The Need for New 21st Century (Survival) Skills
Schools have not gone far enough or fast enough to change to meet the needs of today. While the world of education has come up with some excellent models, their adoption is happening at a snails pace.
Take the 21st Century Skills. Aptly named, as they were highlighted as the skills needed at the dawn of the 21st Century. Here we are, nearly a quarter of the way into the time period mentioned in the name, and they are still secondary to subject centered outcomes classified in the 19th Century.
The world is changing, the world of education is holding on to its old paradigm like a survivor of Titanic to a piece of flotsam.

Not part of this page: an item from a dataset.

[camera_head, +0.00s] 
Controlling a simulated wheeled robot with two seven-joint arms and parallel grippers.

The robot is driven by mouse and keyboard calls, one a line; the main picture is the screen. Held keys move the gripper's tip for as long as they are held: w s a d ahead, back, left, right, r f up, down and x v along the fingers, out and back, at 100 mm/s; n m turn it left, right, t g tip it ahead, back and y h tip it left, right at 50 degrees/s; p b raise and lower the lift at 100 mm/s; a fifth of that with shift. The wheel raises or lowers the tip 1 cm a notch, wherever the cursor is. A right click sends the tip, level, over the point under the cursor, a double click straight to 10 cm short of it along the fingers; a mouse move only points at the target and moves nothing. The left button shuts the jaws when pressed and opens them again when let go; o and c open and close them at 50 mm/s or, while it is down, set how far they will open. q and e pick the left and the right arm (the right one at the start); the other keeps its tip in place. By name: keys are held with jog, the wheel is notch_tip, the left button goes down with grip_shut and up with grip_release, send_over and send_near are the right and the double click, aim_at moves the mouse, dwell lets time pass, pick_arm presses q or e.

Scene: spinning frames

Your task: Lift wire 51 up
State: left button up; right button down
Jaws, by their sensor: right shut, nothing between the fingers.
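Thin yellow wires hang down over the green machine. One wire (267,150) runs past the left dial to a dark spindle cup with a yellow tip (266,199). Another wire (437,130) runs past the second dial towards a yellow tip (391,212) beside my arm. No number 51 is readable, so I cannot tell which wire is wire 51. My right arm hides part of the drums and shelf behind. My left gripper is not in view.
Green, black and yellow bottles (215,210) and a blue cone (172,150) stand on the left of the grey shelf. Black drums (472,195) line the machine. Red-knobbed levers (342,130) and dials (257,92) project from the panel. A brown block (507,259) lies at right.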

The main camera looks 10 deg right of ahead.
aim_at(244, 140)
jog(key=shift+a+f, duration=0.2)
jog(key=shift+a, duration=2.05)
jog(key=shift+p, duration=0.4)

The 21st Century Survival Skills
I took it upon myself to think of how these skills may be updated, focused, and revised to fit the immediate needs of our time. Like anything, I am going to remix, redraft, and revisit these…. Each of these prompts may serve as building blocks to a new set of skills, designed for now, to build a sustainable world now.
You are part of the ecosystem, as is every living thing around you. The giant sequoias and thousands of species of microbes in your mouth are part of a whole. To understand even parts of this helps us unpack the immensely complex systems that are our life support.
Knowing your food, where it comes from, how it can be produced, and how to keep it coming, is vital. This goes beyond just gardening, although that may play a significant role in this. It is about creating a culture of care around a holistic food supply system, and honoring every bite for the necessity that it is.
Working through good and bad experiences together is part of how we become stronger as a group. This is particularly true in communities that are smaller and more static, both of which may highlight living in the 21st Century.
Having morality is pretty key here, but also is just the start. Being able to question your morality as well as others in a constructive way allows for you to grow, adapt, and deepen your understanding of what makes a just person.
The concept of culture jamming harkens back to the late 20th Century, but has continued with artists like Banksy into the 21st Century. However, the meaning that really needs to be co-opted here is the active building of culture through ‘jamming’. Becoming active builders of culture through living the process of making art as a community.
There is enormous value in being able to change, but often recognizing the need for change and wanting to change is not enough. It is about building habits from the change that needs to happen once you recognize the intersection of your needs and your behaviour.
Knowing and understanding our role in energy consumption and production can allow for dialogues and actions that can decarbonize our energy supplies as quickly as possible.
Climate Impact Mitigation
We are not living in an ‘if climate change’ happens world, and need to be well informed about how we can adapt and mitigate to the changing climate.
Politics cannot just happen on a global, distant level. The most powerful actions happen locally, and through political rewilding we learn how to be active and engaged in our local decision making bodies, and how to advocate for a more sustainable world for all.
Enter the Co-Learning Space
There is a gap when it comes to the application of these skills. We need these skills present in society now, and our education institutions have proven slow to respond and hard to access.
What if one of the brightest hacks of the modern workplace, the co-working space, were to change its focus from working to learning? What could that look like?
I have a feeling we are looking at something that has existed for a long time, but also something that exists today in many disjointed unaligned pieces.
Community Centres serve as spaces for people to come together, however their focus is very much on recreation (which is of course very important) and less about adapting to change.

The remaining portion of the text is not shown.